Then something happened. Something went awry and sent me off kilter and I’ve been struggling to get back since.

I can’t quite figure out what it was. Was it that when I went to do the laundry I realized that the H had put a load of sheets in on Friday and they were still wet in the washer never being put in the dryer? Was it that when I incesentally called Athens he didn’t come and I thought he had jumped the fence? Was it that I stupidly checked my emailing awaiting the Prof’s response to the mistake I realized I had made end of the day Friday?

One of these things or all of these things sent me into my bed with chocolate and Desperate Housewives. Then I got a little of my mojo back. I got some laundry done, we finished our pirate easter eggs, the house was vacuumed, the fridge cleaned, the dishwasher unloaded, the kitchen counters cleaned. Then Bear went down for his nap, but Bella wouldn’t sleep. She didn’t want to sit, she didn’t want to play, she tugged on her ears and squirmed in my arms only wanting to stand.

I fought the urge to scream, “You can’t stand! I’m not going to hold you up all day.” I did however leave her in her room with her tea set and toy cell phone and told her to call someone who cares.

I hate this part of my personality. Something goes wrong, so slightly I can’t even pinpoint it and it spirals me into shutdown mode.
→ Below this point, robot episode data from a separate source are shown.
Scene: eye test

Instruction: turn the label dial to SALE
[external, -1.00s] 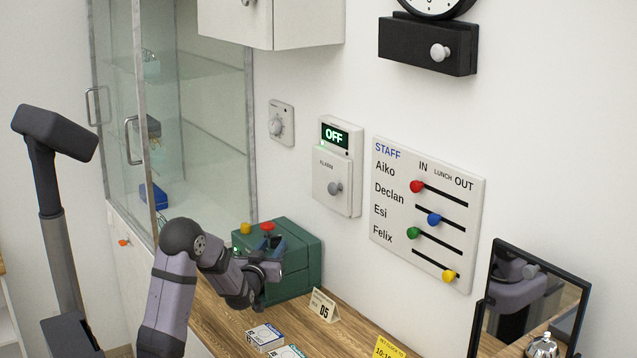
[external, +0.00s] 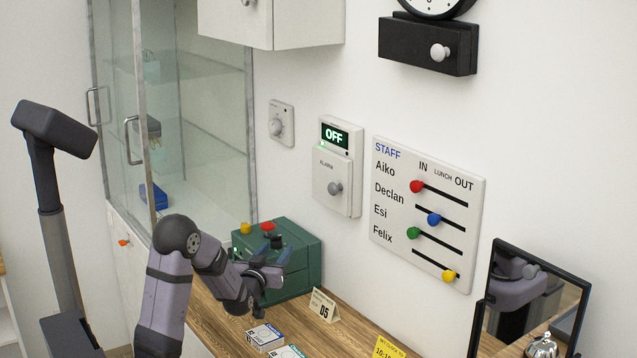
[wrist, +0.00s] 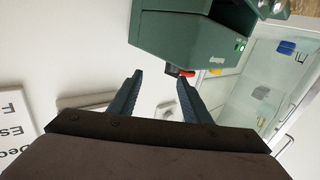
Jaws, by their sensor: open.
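A green box-shaped machine (external: 299,268) stands on the wooden counter against the wall. On its top are a yellow knob (external: 246,228), a red knob (external: 267,226) and a dark knob (external: 276,241); I cannot read any dial setting. My gripper (external: 277,255) is open and empty, in front of the machine near its top edge. In the wrist view the machine (wrist: 190,38) appears upside down at the top. Its dark knob (wrist: 172,69) and red knob (wrist: 187,73) show beyond my open fingers (wrist: 160,80), apart from them as far as I can tell.
A mirror (external: 530,300) and a bell (external: 541,346) are at the right. The wall holds an OFF alarm panel (external: 333,190), a staff board (external: 428,210) and a small dial (external: 276,127).

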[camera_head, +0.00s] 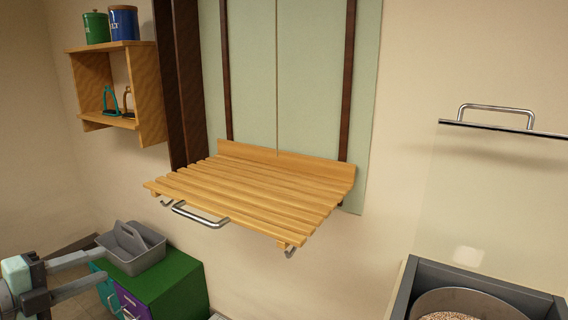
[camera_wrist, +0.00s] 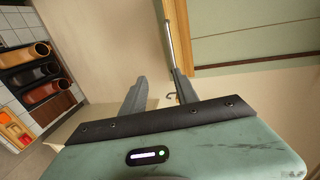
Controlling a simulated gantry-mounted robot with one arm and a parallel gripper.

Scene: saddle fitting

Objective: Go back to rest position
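My gripper (camera_head: 97,267) is at the lower left in the head view, beside the green cabinet. Its two fingers are spread with a gap between them and hold nothing. In the wrist view the same gripper (camera_wrist: 159,77) shows both grey fingers apart, with nothing between them. A slatted wooden shelf (camera_head: 255,195) with a metal bar handle (camera_head: 200,216) and hooks is fixed to the wall, up and to the right of my gripper. Nothing lies on the shelf.
A green cabinet (camera_head: 174,282) carries a grey tote (camera_head: 131,254) near my gripper. A wall box (camera_head: 148,95) holds stirrup-like items, with two canisters (camera_head: 124,23) on top. A bin with a round container (camera_head: 470,302) stands lower right.

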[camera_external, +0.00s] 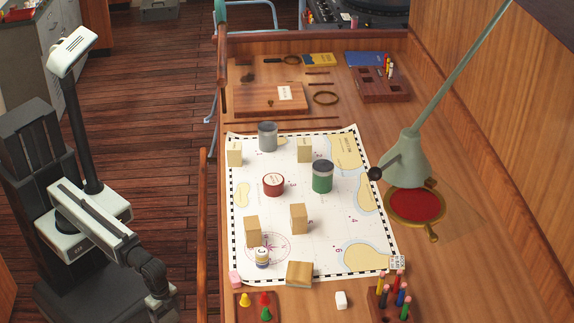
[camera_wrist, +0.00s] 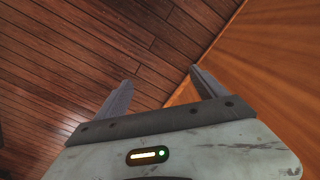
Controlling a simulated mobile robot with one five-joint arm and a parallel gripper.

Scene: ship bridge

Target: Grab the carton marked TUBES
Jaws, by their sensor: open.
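Several plain tan cartons stand on the sea chart (camera_external: 330,225): one at its far left corner (camera_external: 234,155), one near the far edge (camera_external: 304,151), one at the near left (camera_external: 252,231), and one nearer the middle (camera_external: 298,219). Another tan box (camera_external: 299,274) lies at the chart's near edge. No TUBES marking is readable, so I cannot tell which carton bears it. My gripper (camera_wrist: 160,88) is open and empty in the wrist view, with floor and wood panelling beyond its fingers. In the external view my arm's end is low left of the desk, away from every carton.
Among the cartons stand a grey can (camera_external: 268,137), a green can (camera_external: 322,177), a red tin (camera_external: 273,185) and a small jar (camera_external: 262,257). A lamp (camera_external: 405,160) leans over the right side. The desk's raised left edge (camera_external: 203,230) lies between my arm and the chart.

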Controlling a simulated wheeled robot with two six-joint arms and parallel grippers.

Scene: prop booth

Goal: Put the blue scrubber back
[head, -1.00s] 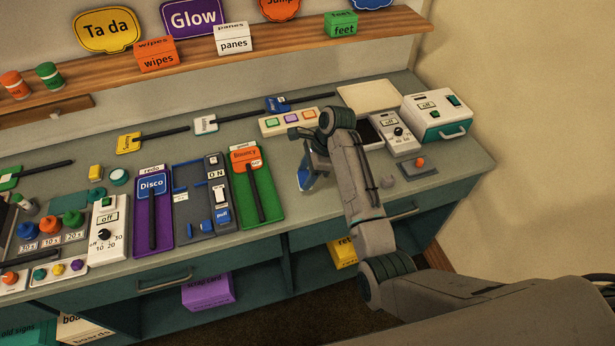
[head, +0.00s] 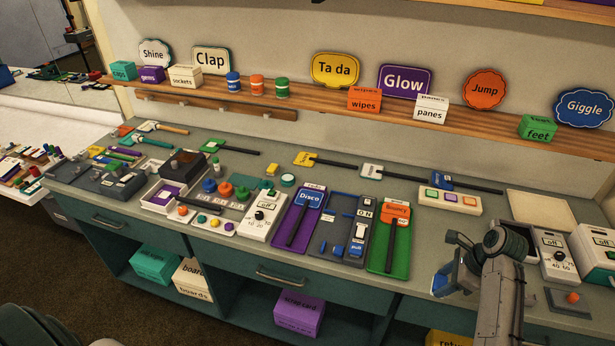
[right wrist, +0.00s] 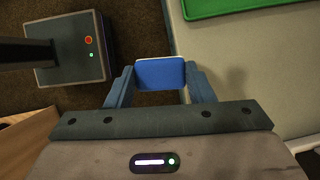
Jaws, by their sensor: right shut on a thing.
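My right gripper (head: 448,277) is in the right part of the head view, at the counter's front edge, to the right of the green tray. It is shut on a blue block, which I take for the blue scrubber (right wrist: 160,74). In the right wrist view the scrubber sits between the two fingers, above the floor beside the counter edge. In the head view the scrubber is partly hidden by the fingers. My left gripper is not in view.
The green tray (head: 374,262) holds an orange Bouncy sign. Left of it are a grey tray with blue parts (head: 335,255) and a purple tray (head: 285,246). A button panel (head: 449,200) and a cream mat (head: 540,215) lie behind. The counter (head: 430,235) is bare right of the green tray.

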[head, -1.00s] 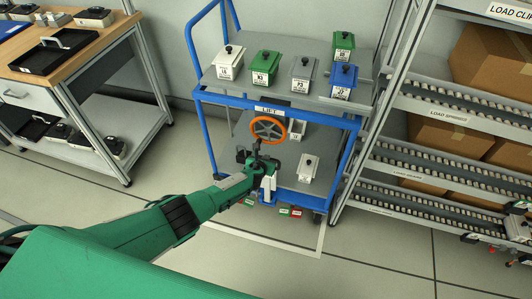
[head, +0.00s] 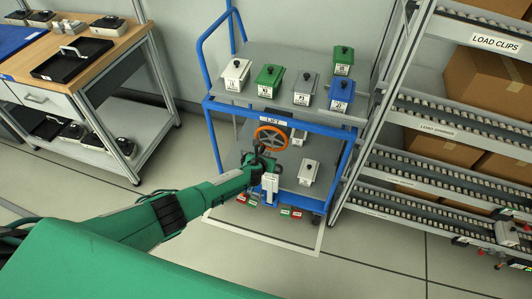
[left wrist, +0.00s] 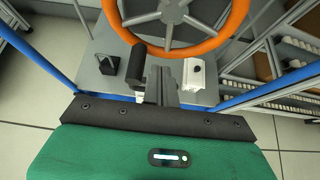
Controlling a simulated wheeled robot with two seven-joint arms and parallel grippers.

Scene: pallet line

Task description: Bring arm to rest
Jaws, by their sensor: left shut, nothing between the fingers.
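My left gripper (head: 262,160) is just below and in front of an orange handwheel (head: 271,138) on the blue lift cart (head: 282,120). The gripper is shut and empty. In the left wrist view, the gripper's dark fingers (left wrist: 160,88) are close together at the middle, and the orange wheel (left wrist: 172,48) arches above them. I cannot tell whether the fingers touch the wheel. My green left arm reaches in from the lower left. My right gripper is not clearly seen.
Several lidded boxes, such as a green one (head: 268,77), stand on the cart's top. A white box (head: 307,172) sits on its lower deck. A roller rack (head: 430,125) stands right of the cart. A wooden workbench (head: 110,42) stands left.

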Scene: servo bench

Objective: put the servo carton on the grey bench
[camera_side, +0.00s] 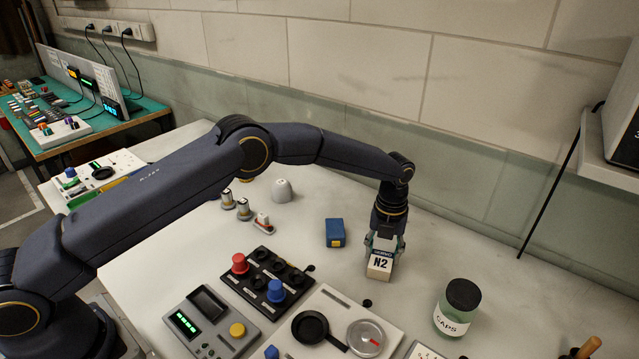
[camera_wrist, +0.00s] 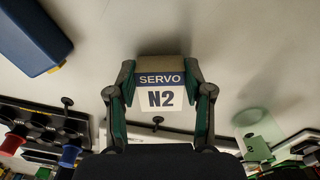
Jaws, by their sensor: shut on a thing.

Or eat three double stuff oreos and want to cry mode. But no tears come. I’m not a crier.

I drank some of said Riesling, felt stupid about it and dumped half of my glass down the drain. Bella’s sleeping now and so is Bear. I could and should work out. Something I had been so good about until this weekend. Now its been three days since the treadmill and I saw each other and I have no desire to go back to the basement except for another load of laundry.

I want to eat more Oreos or a hamburger, or anything. I want to go to the store and buy something, something/anything to make the children happy and relieve the guilt I feel for so thoroughly not wanting their company right now.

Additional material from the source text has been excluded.